-- BEGIN --

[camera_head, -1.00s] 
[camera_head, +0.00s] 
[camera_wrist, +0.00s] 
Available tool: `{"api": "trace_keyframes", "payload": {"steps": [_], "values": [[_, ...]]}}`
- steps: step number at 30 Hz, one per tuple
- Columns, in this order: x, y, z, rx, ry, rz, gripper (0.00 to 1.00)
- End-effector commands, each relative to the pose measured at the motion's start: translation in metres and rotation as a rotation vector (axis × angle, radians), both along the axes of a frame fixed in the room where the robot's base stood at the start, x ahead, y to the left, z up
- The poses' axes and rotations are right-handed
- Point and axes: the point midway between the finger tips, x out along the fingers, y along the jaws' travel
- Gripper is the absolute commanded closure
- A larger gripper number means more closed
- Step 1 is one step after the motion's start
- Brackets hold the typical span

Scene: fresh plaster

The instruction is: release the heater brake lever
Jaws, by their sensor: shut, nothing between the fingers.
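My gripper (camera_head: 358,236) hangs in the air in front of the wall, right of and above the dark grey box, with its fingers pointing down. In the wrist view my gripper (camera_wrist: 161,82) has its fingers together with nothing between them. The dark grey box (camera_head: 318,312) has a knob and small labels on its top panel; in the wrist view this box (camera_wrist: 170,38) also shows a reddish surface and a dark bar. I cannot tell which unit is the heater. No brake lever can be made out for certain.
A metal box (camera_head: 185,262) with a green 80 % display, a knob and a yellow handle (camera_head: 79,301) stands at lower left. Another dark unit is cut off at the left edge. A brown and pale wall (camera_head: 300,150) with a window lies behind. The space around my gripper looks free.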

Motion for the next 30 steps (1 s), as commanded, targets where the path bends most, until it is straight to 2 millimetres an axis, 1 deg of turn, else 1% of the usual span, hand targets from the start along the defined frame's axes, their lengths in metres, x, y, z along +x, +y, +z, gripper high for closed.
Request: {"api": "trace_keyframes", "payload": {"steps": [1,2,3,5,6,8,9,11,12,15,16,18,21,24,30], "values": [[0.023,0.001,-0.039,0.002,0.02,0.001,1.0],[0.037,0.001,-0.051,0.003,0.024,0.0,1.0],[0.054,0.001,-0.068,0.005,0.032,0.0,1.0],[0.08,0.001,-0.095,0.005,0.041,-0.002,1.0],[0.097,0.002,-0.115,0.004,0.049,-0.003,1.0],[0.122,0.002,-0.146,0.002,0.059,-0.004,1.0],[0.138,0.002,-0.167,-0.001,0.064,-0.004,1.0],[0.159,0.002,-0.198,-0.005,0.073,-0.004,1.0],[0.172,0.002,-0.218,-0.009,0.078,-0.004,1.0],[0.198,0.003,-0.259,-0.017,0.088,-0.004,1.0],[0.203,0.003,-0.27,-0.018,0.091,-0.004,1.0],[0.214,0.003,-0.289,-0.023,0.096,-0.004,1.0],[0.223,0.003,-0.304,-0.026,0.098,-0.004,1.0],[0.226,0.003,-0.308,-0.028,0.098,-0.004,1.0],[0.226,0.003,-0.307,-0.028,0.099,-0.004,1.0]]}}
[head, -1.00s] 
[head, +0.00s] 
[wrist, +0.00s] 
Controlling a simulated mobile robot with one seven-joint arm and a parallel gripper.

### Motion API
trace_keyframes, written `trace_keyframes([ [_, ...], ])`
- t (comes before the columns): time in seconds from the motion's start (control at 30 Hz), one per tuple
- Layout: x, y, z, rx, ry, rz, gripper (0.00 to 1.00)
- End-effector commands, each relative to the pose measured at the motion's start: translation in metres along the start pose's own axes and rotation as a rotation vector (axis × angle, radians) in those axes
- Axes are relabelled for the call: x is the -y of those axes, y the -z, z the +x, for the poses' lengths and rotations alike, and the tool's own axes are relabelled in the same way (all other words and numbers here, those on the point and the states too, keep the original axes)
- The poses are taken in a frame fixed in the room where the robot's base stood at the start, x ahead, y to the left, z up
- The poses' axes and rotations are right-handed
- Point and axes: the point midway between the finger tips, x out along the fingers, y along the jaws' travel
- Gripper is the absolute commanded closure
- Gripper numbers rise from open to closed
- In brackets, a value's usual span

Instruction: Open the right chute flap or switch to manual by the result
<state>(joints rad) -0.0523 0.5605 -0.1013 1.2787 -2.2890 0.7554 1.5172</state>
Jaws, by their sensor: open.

-- END --
-- BEGIN --

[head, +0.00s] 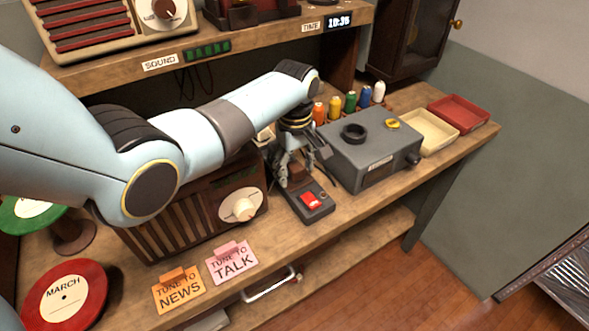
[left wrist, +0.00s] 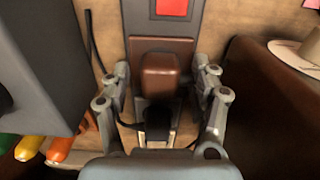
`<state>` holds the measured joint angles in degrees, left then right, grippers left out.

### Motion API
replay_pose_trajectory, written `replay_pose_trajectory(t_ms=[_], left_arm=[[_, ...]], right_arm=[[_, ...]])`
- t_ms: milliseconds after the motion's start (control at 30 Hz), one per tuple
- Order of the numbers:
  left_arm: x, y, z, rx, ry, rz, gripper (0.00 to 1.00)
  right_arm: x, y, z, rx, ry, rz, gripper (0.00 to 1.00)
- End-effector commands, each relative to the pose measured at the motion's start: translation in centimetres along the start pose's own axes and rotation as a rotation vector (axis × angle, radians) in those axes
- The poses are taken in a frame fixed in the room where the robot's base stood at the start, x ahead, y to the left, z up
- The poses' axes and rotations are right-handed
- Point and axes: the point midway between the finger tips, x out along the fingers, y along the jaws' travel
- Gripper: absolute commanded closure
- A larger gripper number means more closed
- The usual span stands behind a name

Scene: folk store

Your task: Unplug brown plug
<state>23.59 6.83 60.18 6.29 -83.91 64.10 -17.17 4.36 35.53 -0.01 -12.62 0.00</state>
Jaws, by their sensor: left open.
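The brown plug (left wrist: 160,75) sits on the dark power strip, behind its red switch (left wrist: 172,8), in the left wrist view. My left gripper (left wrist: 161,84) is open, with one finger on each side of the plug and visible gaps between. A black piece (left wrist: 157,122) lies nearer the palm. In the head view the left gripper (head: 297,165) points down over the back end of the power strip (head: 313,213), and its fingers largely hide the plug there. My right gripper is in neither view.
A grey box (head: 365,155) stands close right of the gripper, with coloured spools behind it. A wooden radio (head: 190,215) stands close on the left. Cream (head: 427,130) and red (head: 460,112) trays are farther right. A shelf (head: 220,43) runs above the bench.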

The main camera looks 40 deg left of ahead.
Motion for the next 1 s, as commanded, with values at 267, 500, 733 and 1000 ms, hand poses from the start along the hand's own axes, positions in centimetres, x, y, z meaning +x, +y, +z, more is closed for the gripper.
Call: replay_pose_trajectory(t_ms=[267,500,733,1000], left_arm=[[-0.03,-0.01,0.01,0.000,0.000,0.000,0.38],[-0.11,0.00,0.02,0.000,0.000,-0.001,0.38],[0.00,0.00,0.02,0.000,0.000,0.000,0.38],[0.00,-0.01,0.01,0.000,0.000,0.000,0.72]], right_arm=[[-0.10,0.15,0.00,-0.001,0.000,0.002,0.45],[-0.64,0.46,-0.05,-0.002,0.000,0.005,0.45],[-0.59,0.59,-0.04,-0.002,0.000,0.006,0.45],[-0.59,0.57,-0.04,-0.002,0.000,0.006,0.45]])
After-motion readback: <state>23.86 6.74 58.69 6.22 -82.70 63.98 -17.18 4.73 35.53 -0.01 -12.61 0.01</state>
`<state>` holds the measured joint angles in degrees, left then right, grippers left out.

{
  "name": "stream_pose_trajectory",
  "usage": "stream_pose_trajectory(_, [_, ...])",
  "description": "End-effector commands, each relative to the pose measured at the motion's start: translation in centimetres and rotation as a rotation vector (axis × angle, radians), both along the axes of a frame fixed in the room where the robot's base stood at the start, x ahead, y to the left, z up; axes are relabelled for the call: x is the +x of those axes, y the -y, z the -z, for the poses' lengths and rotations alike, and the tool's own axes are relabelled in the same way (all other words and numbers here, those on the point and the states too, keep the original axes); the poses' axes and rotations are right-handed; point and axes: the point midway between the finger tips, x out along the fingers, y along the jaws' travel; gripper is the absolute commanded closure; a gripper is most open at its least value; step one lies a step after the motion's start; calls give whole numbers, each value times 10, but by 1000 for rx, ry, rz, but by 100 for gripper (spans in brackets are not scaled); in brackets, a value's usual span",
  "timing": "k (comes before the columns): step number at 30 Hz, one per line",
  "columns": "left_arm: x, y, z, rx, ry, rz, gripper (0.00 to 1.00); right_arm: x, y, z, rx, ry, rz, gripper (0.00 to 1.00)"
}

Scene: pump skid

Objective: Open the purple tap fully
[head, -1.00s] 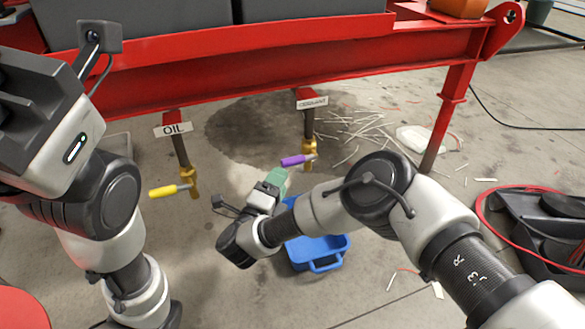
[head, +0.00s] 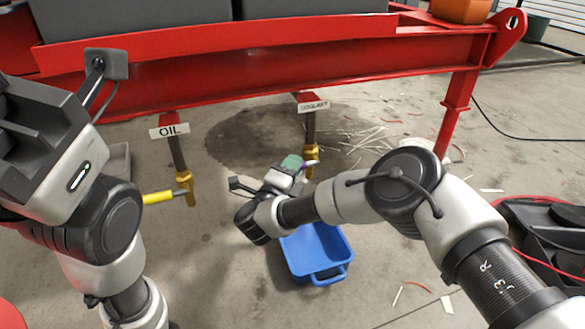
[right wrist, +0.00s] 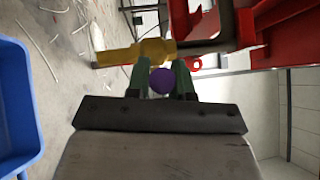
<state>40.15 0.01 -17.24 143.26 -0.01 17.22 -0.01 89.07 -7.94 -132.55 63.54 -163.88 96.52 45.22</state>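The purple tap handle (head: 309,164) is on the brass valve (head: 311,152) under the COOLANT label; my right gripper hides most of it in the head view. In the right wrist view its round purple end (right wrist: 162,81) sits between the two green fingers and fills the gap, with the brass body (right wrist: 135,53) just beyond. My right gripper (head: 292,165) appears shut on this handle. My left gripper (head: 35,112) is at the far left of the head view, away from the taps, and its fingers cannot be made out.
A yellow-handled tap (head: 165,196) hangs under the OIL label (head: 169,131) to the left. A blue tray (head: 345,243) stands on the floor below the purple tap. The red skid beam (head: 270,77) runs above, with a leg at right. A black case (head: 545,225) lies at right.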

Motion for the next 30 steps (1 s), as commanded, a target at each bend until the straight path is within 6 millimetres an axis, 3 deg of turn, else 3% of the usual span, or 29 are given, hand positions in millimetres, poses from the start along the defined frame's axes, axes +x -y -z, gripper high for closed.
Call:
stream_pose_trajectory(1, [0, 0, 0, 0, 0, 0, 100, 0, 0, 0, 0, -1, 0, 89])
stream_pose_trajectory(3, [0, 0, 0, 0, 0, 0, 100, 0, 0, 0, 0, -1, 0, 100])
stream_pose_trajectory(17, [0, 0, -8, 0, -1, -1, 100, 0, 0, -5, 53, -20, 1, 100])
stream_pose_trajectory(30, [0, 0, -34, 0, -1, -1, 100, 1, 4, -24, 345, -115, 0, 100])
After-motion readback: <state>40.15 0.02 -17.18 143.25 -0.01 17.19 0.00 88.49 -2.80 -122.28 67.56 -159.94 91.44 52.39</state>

-- END --
-- BEGIN --

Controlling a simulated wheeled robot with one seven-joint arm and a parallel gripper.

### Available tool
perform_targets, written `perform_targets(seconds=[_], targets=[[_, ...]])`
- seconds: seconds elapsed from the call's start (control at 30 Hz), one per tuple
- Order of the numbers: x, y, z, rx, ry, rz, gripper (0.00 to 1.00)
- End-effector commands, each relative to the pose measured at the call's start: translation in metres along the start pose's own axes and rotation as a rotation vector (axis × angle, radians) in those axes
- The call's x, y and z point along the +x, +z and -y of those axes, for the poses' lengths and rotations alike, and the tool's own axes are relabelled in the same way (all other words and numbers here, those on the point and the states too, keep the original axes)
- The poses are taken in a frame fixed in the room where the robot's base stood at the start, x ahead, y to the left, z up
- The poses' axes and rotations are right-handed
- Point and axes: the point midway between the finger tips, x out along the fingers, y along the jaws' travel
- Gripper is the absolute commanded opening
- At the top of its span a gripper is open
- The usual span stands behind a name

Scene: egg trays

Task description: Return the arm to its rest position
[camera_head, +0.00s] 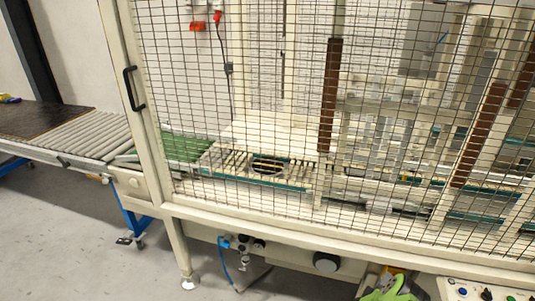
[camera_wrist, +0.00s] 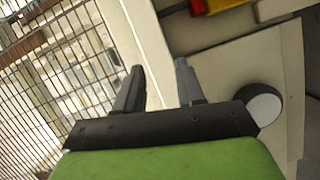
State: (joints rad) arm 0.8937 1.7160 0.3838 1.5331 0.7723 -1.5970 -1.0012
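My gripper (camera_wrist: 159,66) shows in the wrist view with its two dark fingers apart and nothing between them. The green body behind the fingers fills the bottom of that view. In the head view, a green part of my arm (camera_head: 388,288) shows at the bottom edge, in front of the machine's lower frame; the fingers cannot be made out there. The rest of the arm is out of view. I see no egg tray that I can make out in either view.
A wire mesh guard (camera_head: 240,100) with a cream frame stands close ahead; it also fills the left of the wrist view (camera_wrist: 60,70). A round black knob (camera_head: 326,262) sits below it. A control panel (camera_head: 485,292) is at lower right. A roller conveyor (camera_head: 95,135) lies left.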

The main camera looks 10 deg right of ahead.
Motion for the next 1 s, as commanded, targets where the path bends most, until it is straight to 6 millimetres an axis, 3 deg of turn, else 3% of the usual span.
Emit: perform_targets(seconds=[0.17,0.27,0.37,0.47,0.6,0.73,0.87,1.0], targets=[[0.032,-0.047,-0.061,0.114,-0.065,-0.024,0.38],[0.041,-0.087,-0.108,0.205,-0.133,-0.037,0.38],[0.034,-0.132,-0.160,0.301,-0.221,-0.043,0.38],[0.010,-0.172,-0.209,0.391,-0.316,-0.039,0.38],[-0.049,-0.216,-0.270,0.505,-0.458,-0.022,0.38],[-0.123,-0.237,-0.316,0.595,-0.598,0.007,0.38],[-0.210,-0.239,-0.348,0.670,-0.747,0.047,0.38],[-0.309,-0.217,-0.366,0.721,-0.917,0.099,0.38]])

-- END --

** What the task requires **
Show the lines of the records that contain the word "written".

** Complete response **
trace_keyframes, written `trace_keyframes([ [_, ...], ])`
replay_pose_trajectory, written `replay_pose_trajectory(t_ms=[_], left_arm=[[_, ...]], right_arm=[[_, ...]])`
perform_targets, written `perform_targets(seconds=[_], targets=[[_, ...]])`

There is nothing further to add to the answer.